Az önce teğet geçtim; kulübün yönetmeni Bilkent Üniversitesi Öğretmen Yetiştirme Bölümü’nden öğrencim.
Tahlil etmem için bir anket sonucu göndermiş.
Aslında tam da bu noktada, Bilkent’te düet dersler gerçekleştirdiğim öğretim görevlisi dostum, ilham verici insan ve edebiyatçı Özgür Bayam’ın da kulaklarını çınlatmalıyım.
***
Ankette, ‘özel okulların niye tercih edildiğine ve neden terk edildiğine ilişkin 20’şer madde’ yer alıyor.
Başka bir deyişle özel okullara yönelik tercih skalasının sıfır noktasından artı ve eksi uçlara doğru iki eşit uzaklık öngörmüş anketi hazırlayan gençler. Önsözde, bu toplam 40 ayrıntıyı da ‘kendilerinin uydurmadığını’, eğitim çevresinde bir ön-soruşturma ile belirlediklerini yazmışlar.
Bu da çok çarpıcı; düşünsenize, liseli bu çocuklar…
Ve sergiledikleri bilimsellik… Müthiş!
Öte yandan ne yazık ki benim bu 40 maddenin tamamını kısa bir köşe yazısına sığdırmam olanaksız.

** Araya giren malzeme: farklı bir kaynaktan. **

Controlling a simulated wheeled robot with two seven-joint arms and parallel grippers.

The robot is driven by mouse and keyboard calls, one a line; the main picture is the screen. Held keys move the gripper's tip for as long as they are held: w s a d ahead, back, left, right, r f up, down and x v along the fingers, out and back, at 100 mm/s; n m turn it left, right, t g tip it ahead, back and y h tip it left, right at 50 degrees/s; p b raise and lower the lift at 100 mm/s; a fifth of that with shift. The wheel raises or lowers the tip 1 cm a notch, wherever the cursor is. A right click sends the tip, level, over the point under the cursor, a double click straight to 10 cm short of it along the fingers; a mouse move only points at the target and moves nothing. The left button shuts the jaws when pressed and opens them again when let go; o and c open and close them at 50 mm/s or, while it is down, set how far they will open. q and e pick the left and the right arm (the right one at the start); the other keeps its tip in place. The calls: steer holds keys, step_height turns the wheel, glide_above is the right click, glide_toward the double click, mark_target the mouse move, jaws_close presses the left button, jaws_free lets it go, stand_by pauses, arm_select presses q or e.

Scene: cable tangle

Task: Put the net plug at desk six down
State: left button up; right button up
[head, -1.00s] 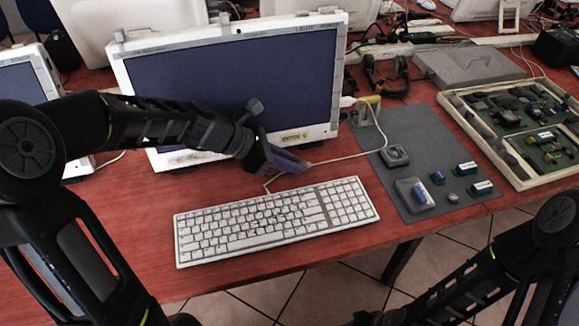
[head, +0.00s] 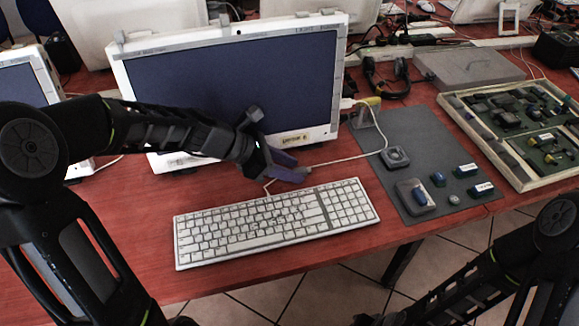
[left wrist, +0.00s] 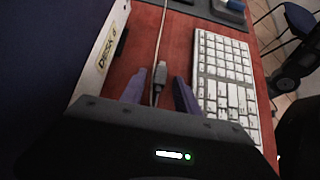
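The net plug (left wrist: 160,74), a small grey connector on a cable, lies low over or on the red desk between my left gripper's fingers in the left wrist view. My left gripper (head: 298,166) has its purple fingers spread, with a gap on both sides of the plug in the left wrist view (left wrist: 160,90). It is just in front of the monitor (head: 235,90), whose yellow label (left wrist: 109,48) reads "DESK 6". In the head view the plug is hidden by the fingers. My right forearm shows at the lower right, but its gripper is out of the picture.
A white keyboard (head: 275,222) lies close in front of the gripper. A light cable (head: 350,158) runs right to a grey mat (head: 415,130) holding small parts. A framed parts tray (head: 477,128), a headset (head: 388,80) and a grey box (head: 468,68) are at the right.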

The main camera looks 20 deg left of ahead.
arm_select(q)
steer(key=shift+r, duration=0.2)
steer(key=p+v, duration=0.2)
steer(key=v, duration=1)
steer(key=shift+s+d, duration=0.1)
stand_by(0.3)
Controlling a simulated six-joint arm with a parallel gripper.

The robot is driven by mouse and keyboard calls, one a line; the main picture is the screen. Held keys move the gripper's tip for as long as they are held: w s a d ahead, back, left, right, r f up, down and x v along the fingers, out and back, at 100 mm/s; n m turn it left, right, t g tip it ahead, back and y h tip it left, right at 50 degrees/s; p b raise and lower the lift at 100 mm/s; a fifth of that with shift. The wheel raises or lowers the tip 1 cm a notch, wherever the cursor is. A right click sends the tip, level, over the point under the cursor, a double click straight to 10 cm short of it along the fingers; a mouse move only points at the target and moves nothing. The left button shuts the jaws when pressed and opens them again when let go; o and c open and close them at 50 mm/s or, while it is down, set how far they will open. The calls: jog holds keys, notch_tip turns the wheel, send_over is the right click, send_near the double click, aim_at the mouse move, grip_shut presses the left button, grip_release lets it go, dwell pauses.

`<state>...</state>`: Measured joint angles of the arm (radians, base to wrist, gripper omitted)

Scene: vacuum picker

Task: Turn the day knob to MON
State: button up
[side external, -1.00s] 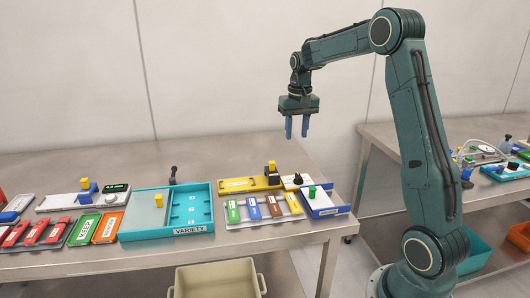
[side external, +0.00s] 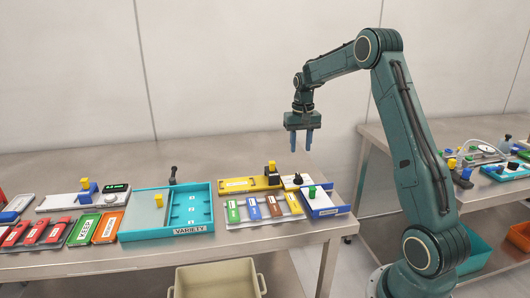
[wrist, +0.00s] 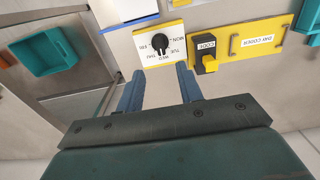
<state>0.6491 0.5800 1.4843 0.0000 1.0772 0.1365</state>
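The day knob (wrist: 160,41) is a black knob on a white dial plate (wrist: 144,37) with yellow edges. Day names, MON among them on the right, are printed around it and appear upside down in the wrist view. I cannot tell for sure which day it points to. In the side view the knob (side external: 297,179) is small, at the right end of the table. My gripper (side external: 301,145) hangs above it, fingers pointing down, open and empty. In the wrist view its two fingers (wrist: 160,70) are apart, with the knob beyond the gap between them, not touched.
Next to the dial is the yellow day coder plate (wrist: 248,41) with a black and yellow CODE lever (wrist: 206,62). Colored label holders and a blue VARIETY tray (side external: 190,231) lie left. Air around my gripper is clear.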

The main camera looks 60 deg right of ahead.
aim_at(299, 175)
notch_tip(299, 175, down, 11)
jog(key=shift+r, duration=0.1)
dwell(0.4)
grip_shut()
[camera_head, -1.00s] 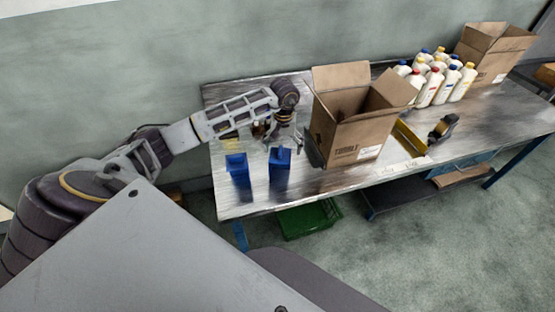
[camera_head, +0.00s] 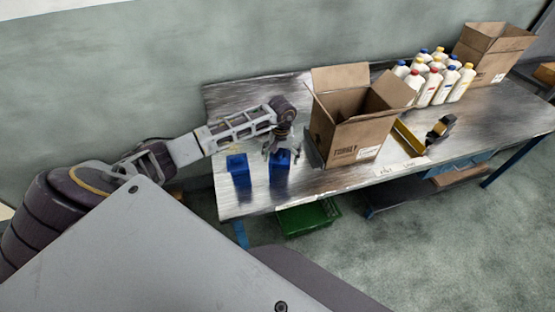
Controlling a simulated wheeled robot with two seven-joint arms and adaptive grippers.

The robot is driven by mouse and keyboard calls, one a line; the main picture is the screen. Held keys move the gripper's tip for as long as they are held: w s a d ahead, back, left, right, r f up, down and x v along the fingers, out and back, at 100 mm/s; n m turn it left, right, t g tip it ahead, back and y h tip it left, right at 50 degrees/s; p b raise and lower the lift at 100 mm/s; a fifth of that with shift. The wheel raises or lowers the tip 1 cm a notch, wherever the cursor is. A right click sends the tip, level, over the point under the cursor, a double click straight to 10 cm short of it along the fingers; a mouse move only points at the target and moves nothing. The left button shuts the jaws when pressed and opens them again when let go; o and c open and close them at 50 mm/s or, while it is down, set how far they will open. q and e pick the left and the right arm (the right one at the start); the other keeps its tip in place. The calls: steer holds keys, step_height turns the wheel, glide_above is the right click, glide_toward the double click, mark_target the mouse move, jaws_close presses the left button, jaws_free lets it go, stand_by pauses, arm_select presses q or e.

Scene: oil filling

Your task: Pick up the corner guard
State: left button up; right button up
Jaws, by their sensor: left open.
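Two blue corner guards stand on the metal table near its front left. One is the left corner guard (camera_head: 238,168), with nothing around it. The other is the right corner guard (camera_head: 280,172), just left of the open box. My left gripper (camera_head: 281,153) is open, pointing down over the right corner guard, with its fingers at about the guard's top. I cannot tell whether the fingers touch it. My right gripper is not in view.
An open cardboard box (camera_head: 351,139) stands right of my left gripper. Several white bottles (camera_head: 433,87) and another open box (camera_head: 490,55) stand farther right. A tape dispenser (camera_head: 438,131) lies near a yellow strip (camera_head: 408,137). A green crate (camera_head: 308,219) is below the table (camera_head: 237,97).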

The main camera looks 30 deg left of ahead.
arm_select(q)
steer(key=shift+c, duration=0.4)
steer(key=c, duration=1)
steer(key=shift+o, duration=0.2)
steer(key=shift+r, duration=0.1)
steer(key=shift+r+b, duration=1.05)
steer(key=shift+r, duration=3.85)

Yine de olumlu ve olumsuz uçlarda yer alan 7’şer maddeye, başka bir deyişle tercihlerin yoğunlaştığı yere göz atarak bir çeşit ‘yüksek önem panoraması’ çıkarmak mümkün.
***
Sosyal medya olanağı da kullanıldığı için çalışma sadece İstanbul çevresiyle sınırlı kalmamış. Liseli çocukların çalışmasına Anadolu’nun dört bucağından; üç büyük kentimiz dışında Trabzon’dan, Erzurum’dan, Antalya’dan, Diyarbakır’dan, Samsun’dan da özel okul velileri katılmış.
Ve ankete katılan 400 veli, ‘olumlu’ (çocuğunu niye özel okula gönderdiğine dair) veya ‘olumsuz’ (çocuğunu özel okuldan neden aldığına/alabileceğine dair) tercihlerini ‘İlk 7 bağlamında’ şöyle belirtmişler:
Önce pozitif etkenler…
‘Çocuklarını niye özel okula gönderdiklerine ilişkin olarak’:
+1: Güvenliği… Okulun dışarıdan gelebilecek türlü tehditlere (özellikle sokaktaki şiddete ve narkotik risklere) karşı güvenli ve korunaklı oluşunu [306 veli]

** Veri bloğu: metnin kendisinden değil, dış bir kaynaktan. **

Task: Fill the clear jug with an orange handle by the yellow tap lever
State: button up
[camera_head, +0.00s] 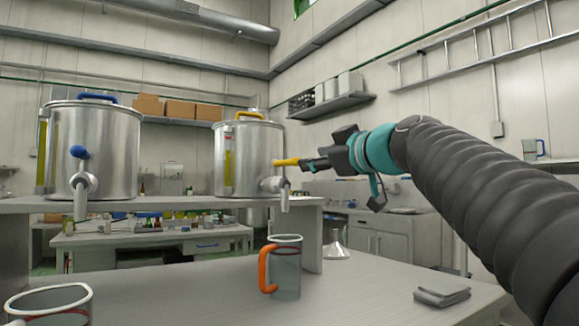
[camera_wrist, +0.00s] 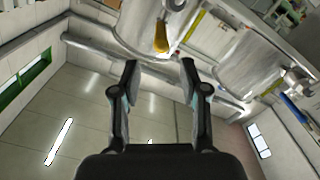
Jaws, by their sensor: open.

+2: İlgiyi… Sınıflardaki öğrenci sayısının düşük, dolayısıyla öğretmenin çocuğa ayırabileceği zamanın daha fazla oluşunu [271 veli]

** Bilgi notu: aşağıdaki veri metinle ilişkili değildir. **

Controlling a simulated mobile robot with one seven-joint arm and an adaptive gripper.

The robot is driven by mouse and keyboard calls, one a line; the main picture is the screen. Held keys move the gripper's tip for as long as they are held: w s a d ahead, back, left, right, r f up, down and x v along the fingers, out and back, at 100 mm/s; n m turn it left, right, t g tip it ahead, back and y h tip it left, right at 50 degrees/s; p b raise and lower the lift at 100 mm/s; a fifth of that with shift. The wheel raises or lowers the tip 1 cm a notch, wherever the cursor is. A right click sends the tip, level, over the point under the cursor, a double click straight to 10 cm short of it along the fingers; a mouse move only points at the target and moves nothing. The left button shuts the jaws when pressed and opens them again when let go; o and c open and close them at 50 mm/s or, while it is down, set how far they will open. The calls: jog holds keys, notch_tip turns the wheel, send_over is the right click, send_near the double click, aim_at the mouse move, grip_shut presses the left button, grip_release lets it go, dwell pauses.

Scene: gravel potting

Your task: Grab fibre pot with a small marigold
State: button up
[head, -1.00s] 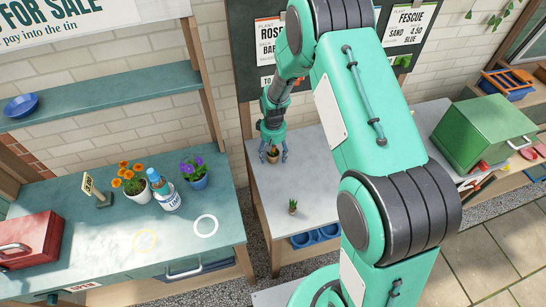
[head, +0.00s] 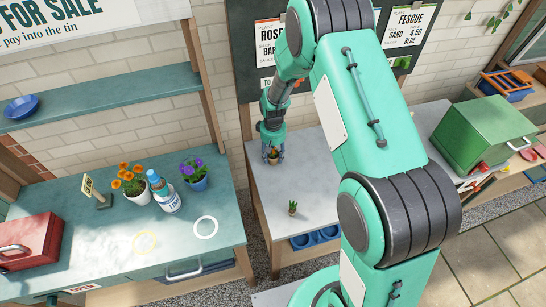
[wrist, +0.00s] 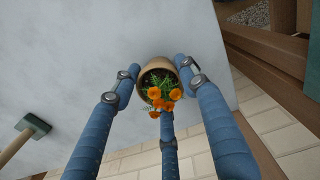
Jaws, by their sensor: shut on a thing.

+3: Başarı istatistiğini… Okulun geçmişte elde ettiği akademik başarıları [266 veli]
+4: Sosyal çevreyi… Çocuklarının özel okulda edineceği ‘özel’ arkadaş çevresini (aslında ‘geleceğe dönük olarak kurulan ilişkileri’) ve okulun benimsediği yaşam kültürünü, zihniyeti [241 veli]
+5: Sınavlara hazırlık sistemini… Ulusal sınavlara (TEOG, YGS, LYS’ye) öğrencilerin nasıl ve hangi süreçlerle hazır hale getirildiğini [211 veli]
+6: Öğretmeni… Akademik kadroya duyduğu güveni [191 veli]
+7: Yabancı dil öğretimini… [148 veli]
öne çıkarmış…
Bu tablonun satır aralarına gizlenmiş ilginç ayrıntılar var:
İyi bir okul oluşturmak için artık projede yer alması gereken ilk ayrıntının ‘okul yerleşkesinin nasıl daha güvenli kılınabileceği’ olduğunu görebiliyoruz…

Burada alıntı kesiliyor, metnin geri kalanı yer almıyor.